Iteration 4: Received bit = 1
Same as before, this sets the bit at position 3 to the value 1. Other bits remain unchanged.
#![allow(unused)] fn main() { i = 4: bit = 1 bit_mask = 1 << (7 - 4) = 0b00001000 byte |= 0b00001000 => 0b10111000 }
Iteration 5: Received bit = 0
This bit is 0, so no update is made.
#![allow(unused)] fn main() { i = 5: bit = 0 (skip update since bit is 0) }
Iteration 6: Received bit = 1
Same as before, this sets the bit at position 1 to the value 1. Other bits remain unchanged.

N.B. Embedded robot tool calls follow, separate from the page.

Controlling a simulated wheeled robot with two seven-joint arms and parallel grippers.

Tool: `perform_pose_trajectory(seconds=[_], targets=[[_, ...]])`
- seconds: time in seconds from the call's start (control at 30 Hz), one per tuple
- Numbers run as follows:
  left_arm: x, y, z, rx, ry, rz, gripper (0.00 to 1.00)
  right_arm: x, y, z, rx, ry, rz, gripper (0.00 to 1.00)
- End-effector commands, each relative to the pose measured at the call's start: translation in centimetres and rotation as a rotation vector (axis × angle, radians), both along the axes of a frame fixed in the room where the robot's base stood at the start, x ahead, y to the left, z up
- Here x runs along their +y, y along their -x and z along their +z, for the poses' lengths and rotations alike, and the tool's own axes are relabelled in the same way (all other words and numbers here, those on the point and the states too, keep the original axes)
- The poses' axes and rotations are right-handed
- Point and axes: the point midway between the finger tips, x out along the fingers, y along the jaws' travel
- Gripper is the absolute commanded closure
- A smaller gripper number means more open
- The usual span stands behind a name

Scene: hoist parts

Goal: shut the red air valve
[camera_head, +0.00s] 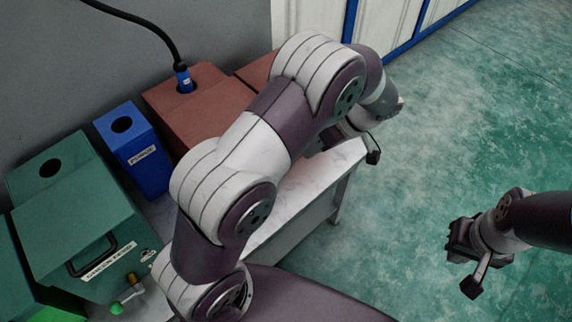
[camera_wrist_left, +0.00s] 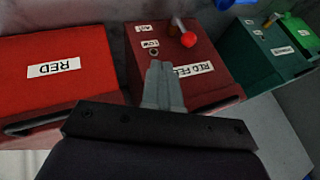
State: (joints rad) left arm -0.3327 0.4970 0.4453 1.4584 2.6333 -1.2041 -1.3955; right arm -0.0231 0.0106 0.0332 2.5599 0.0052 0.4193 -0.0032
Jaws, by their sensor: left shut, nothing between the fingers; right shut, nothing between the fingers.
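The dark red box (camera_wrist_left: 205,60) has a label reading "RED FEED", a small "AIR" tag and a round port. My left gripper (camera_wrist_left: 160,68) is shut and empty, its fingertips over the box just left of the valve and seemingly apart from it. In the head view my left arm hides the valve, and the left gripper shows only partly. My right gripper (camera_head: 466,262) is shut and empty over the floor.
A bright red box (camera_wrist_left: 58,72) labelled "RED" stands left of the feed box. In the head view, a black hose with a blue plug (camera_head: 184,78) enters a brownish-red box (camera_head: 205,105). A blue box (camera_head: 140,150) and green boxes (camera_head: 85,235) stand nearby. The floor at right is clear.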

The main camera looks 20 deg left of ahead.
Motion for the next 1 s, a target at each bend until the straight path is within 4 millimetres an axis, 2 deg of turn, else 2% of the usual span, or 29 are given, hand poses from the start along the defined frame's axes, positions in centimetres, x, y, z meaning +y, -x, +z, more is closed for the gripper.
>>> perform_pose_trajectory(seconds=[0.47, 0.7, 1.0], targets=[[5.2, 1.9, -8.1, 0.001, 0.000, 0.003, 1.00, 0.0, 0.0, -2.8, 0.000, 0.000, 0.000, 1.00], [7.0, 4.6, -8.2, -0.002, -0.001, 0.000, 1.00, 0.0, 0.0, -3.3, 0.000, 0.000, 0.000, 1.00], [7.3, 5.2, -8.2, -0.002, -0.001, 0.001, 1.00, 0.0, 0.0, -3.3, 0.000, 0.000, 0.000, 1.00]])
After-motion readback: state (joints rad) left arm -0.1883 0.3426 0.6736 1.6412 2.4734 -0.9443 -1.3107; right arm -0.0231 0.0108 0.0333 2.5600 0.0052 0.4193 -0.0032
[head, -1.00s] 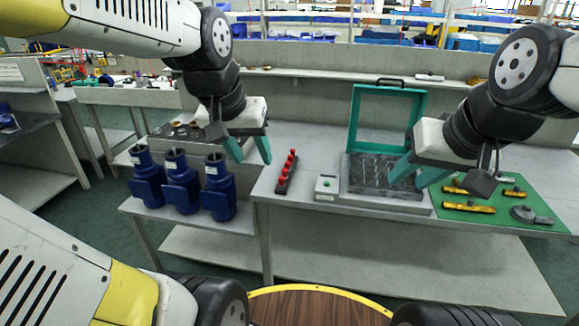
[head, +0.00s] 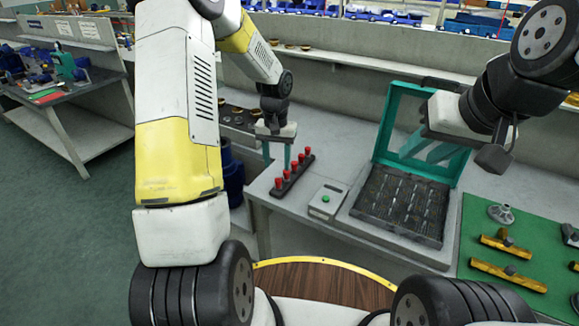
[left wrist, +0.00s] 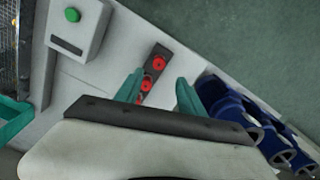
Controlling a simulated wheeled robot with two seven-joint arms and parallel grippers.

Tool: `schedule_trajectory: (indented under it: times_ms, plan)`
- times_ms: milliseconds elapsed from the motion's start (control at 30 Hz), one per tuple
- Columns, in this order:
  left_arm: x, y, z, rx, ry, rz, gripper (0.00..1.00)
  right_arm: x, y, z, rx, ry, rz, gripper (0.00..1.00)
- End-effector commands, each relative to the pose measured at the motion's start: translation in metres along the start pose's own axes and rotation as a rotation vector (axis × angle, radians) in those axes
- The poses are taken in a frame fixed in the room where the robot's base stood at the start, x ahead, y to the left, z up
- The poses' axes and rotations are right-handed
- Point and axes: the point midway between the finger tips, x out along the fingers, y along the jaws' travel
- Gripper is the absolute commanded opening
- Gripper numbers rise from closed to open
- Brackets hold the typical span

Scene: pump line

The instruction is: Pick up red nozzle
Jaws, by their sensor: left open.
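Several red nozzles (head: 294,167) stand in a row on a dark rack (head: 282,189) near the front edge of the grey bench. My left gripper (head: 277,154) is open and empty, with its teal fingers just behind and left of the row. In the left wrist view, the open fingers (left wrist: 160,90) point toward the rack, with red nozzles (left wrist: 158,62) showing between and beyond them. The nearest nozzles are partly hidden by the left finger and palm. I see no contact. My right gripper (head: 432,150) is over the teal-lidded case, fingers apart, with nothing seen between them.
A box with a green button (head: 327,201) stands right of the rack. Beyond it is the open teal case (head: 378,222). A green mat (head: 480,225) holds yellow parts. Blue pumps (left wrist: 235,108) sit beside the bench, close to the left gripper's side.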

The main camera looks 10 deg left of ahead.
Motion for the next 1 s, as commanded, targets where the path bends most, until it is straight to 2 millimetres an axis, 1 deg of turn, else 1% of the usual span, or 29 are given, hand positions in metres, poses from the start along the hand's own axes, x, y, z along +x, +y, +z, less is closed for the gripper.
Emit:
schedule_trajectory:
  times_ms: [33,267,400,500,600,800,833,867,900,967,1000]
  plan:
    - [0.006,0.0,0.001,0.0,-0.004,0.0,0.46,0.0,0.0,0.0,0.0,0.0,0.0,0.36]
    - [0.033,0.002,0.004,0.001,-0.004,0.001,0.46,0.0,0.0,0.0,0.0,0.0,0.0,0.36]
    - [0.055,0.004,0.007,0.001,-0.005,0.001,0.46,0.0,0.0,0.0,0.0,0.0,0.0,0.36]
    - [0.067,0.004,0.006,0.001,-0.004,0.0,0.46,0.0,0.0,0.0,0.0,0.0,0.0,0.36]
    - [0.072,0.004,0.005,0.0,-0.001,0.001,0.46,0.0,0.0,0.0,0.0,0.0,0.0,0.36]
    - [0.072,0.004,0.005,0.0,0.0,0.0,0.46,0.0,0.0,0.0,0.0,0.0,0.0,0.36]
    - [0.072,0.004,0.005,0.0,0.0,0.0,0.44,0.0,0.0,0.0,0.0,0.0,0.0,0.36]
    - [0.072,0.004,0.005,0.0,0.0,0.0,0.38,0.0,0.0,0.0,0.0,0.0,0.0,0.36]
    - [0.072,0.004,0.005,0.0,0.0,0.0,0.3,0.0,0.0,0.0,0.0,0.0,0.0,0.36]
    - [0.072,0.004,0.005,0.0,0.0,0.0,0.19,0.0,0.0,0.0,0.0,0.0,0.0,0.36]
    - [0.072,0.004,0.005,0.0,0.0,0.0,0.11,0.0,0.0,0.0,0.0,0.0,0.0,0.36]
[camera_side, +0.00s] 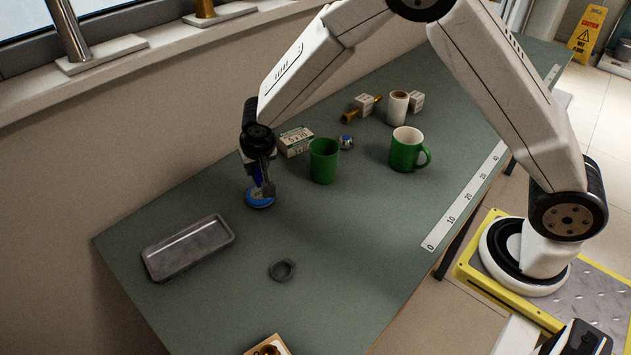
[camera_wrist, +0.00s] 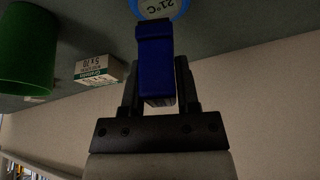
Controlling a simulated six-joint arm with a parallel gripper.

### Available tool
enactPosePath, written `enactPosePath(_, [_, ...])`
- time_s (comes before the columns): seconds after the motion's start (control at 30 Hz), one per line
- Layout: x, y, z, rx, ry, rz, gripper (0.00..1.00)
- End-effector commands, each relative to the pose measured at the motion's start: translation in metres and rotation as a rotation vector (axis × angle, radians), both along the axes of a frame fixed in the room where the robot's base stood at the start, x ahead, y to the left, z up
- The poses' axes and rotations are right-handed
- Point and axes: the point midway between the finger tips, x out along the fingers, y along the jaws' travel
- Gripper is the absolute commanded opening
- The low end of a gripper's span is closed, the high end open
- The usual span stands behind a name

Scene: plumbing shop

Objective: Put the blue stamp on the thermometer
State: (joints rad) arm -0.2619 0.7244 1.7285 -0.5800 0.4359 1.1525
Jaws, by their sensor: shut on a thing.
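My gripper (camera_side: 261,181) points down over the table's left half and is shut on the blue stamp (camera_wrist: 155,68). The stamp is a dark blue block between the two black fingers, and a bit of its blue (camera_side: 257,173) shows in the side view. The thermometer (camera_side: 260,199) is a round blue-rimmed disc on the table right below the gripper. In the wrist view its pale face (camera_wrist: 158,7) reads "21°C", and the stamp's far end overlaps its edge. I cannot tell whether the stamp touches the thermometer.
A green cup (camera_side: 323,162) and a small labelled box (camera_side: 295,141) stand close right of the gripper. A green mug (camera_side: 406,150) is farther right. A grey tray (camera_side: 189,248) and a dark ring (camera_side: 282,270) lie nearer the front. The table between them is clear.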

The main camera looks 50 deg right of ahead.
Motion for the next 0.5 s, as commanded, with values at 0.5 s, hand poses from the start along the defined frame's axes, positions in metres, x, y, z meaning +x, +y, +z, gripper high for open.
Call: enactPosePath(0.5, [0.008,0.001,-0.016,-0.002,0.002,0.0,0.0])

#![allow(unused)] fn main() { i = 6: bit = 1 bit_mask = 1 << (7 - 6) = 0b00000010 byte |= 0b00000010 => 0b10111010 }
Iteration 7: Received bit = 0
Since we received bit value "0", so the we wont update the byte.
#![allow(unused)] fn main() { i = 7: bit = 0 (skip update since bit is 0) }
The final result after processing all 8 bits is 0b10111010. This binary value is equal to 0xBA in hexadecimal and 186 in decimal.